“Happy as Hell,” and Other News


On the Shelf

Paul Beatty.

  • With his novel The Sellout, Paul Beatty has become the first American ever to win the Man Booker Prize. “I don’t want to get all dramatic, like writing saved my life … but writing has given me a life,” he said at a press conference, where he described himself as feeling “happy as hell.” Chris Jackson interviewed Beatty for the Daily last year. “I hope that in my audience of weirdos, there’s some of those people of all races,” he said. “As people of color, as black people, we all have to have this ability to speak these different languages and make these different references—we don’t have to have it, but it helps. So for me, it’s still all in one big thing, and these cultures overlap more than they ever have. You know, in the 1970s people wanted this ‘authentic angry’ stuff that was still directed at them but in a weird I-want-to-slit-your-throat way. I’m not saying those people aren’t a part of my audience. I’m just yelling. I know their ears will hear. But I’m hoping there are a ton of ears out there that hear. I’m trying not to yell in one direction, even though I can’t really help but to do that.”
  • The last time I listened to the voices in my head, I wound up causing seven figures of property damage, inventing a new way to violate the Geneva Conventions, and becoming a father. Why? Charles Fernyhough’s new book, The Voices Within, addresses the vagaries of self-conversation, but in Casey Schwartz’s summation, it’s too vast a subject for a single volume: “Inner voices are a facet of ordinary life: They grumble and chastise and offer up opinions, though to what extent differs from one person to the next. Fernyhough starts to ask questions: How and when did these voices first enter our heads? Do young children hear voices the same way adults do? What distinguishes the inner voices that we all hear from the auditory hallucinations of schizophrenia? What is the relationship between pathological hallucinations and the exalted experiences described by medieval mystics, who believed they were hearing the voice of God?” 

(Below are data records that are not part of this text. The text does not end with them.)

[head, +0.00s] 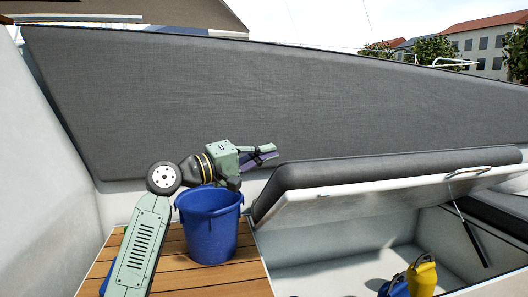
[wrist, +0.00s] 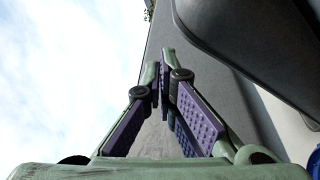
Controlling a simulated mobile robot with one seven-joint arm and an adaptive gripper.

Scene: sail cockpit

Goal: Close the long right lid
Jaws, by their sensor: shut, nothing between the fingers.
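The long right lid (head: 375,198) is raised and tilted, with a dark grey cushion on its upper face and a white underside. A strut (head: 468,235) props it at the right, and a handle (head: 482,172) sits near its upper edge. The locker below it is open. My gripper (head: 272,152) is shut and empty, just to the left of and slightly above the lid's left end. In the wrist view my gripper's fingertips (wrist: 165,55) are together, and the lid's dark cushion (wrist: 255,45) shows at the right, apart from the fingers.
A blue bucket (head: 209,240) stands on the wooden slatted floor (head: 240,288) below my gripper. A yellow container (head: 423,276) and a blue one (head: 395,287) lie in the open locker. A tall grey padded backrest (head: 250,90) rises behind.

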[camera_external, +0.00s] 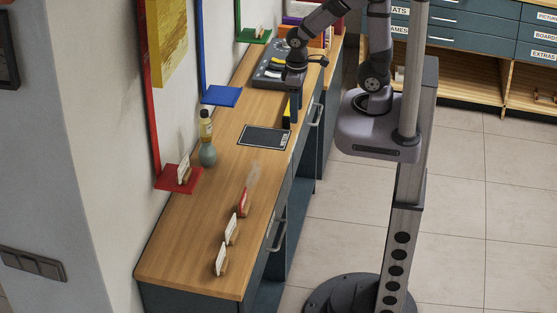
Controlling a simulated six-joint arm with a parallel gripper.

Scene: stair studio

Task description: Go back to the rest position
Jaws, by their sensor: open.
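My gripper (294,113) points down over the right edge of the wooden counter (190,245), close to the far grey tray (266,80). It is open. Its fingertips are small and dark, and I see nothing clearly held between them. A thin yellow and black thing (286,109) shows right beside the fingers; I cannot tell whether they touch. My arm reaches in from its stand at the right.
A dark tablet (264,137) lies near the gripper. A bottle (206,125) and a round vase (208,155) stand by the wall. Red (165,180), blue (221,96) and green ledges line the wall.

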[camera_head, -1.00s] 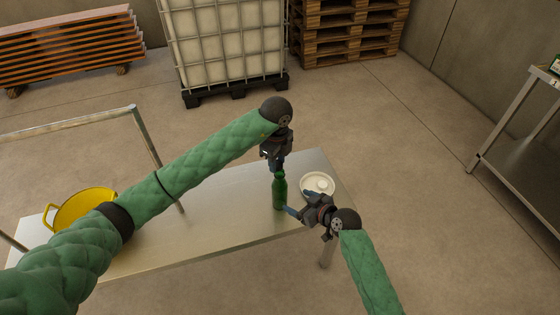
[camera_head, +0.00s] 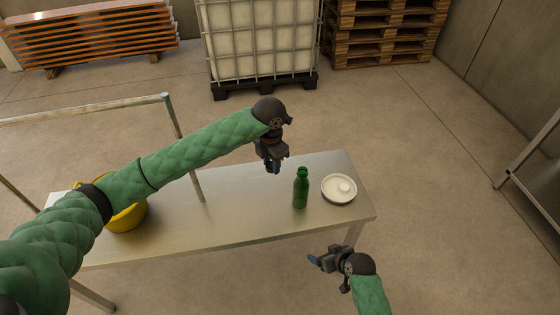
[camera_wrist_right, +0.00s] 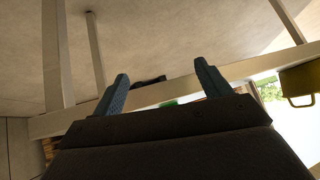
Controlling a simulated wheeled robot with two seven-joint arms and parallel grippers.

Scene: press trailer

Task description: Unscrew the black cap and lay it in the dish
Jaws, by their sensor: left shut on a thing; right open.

  • We’ve talked T. S. Eliot’s poems to death. It’s time to look instead at his beauty regimen: “Virginia Woolf, vexed by the poet’s appearance in 1922, noted in her diary: ‘I am not sure that he does not paint his lips.’ Meanwhile, Osbert Sitwell was ‘amazed to notice on his cheeks a dusting of green powder—pale but distinctly green, the colour of a forced lily-of-the-valley. I was all the more amazed at this discovery, because any deliberate dramatization of his appearance was so plainly out of keeping with his character, and with his desire never to call attention to himself.’ ”
  • Elizabeth Newton on giving credit and taking credit: “Citation is, first and foremost, a method of attachment. Through reference, we stitch ourselves into networks of thought. Online, these attachments might manifest as friendship, fandom, nepotism, or, not uncommonly, as self-promotion. This makes it seem like online references are more personal than offline ones. But maybe digital practices like humble bragging, name-dropping, and other conspicuous performances of self simply draw attention to the fact that print citations themselves have never been objective and value-neutral, just more opaque. Citation has been expressive all along, articulating desires for continuity and belonging.”
  • How on earth is anyone supposed to write decent fiction about our present political moment? Thomas Mallon is trying to figure it out: “E. M. Forster memorably said that ‘the test of a round character is whether it is capable of surprising in a convincing way.’ Trump cannot surprise in any way; he is a flat character, and to put him in charge of any stretch of a novel, the way a point-of-view character is by definition in charge, would be as irresponsible as putting one of his small fingers on the nuclear button. In truth, I don’t see him functioning as a character of any kind in this novel; he would operate more as a looming anal face, like Dr. T. J. Eckleburg’s eyes, hovering over the valley of ashes, in The Great Gatsby, or simply as his own late-nineteen-nineties billboard near the Lincoln Tunnel.”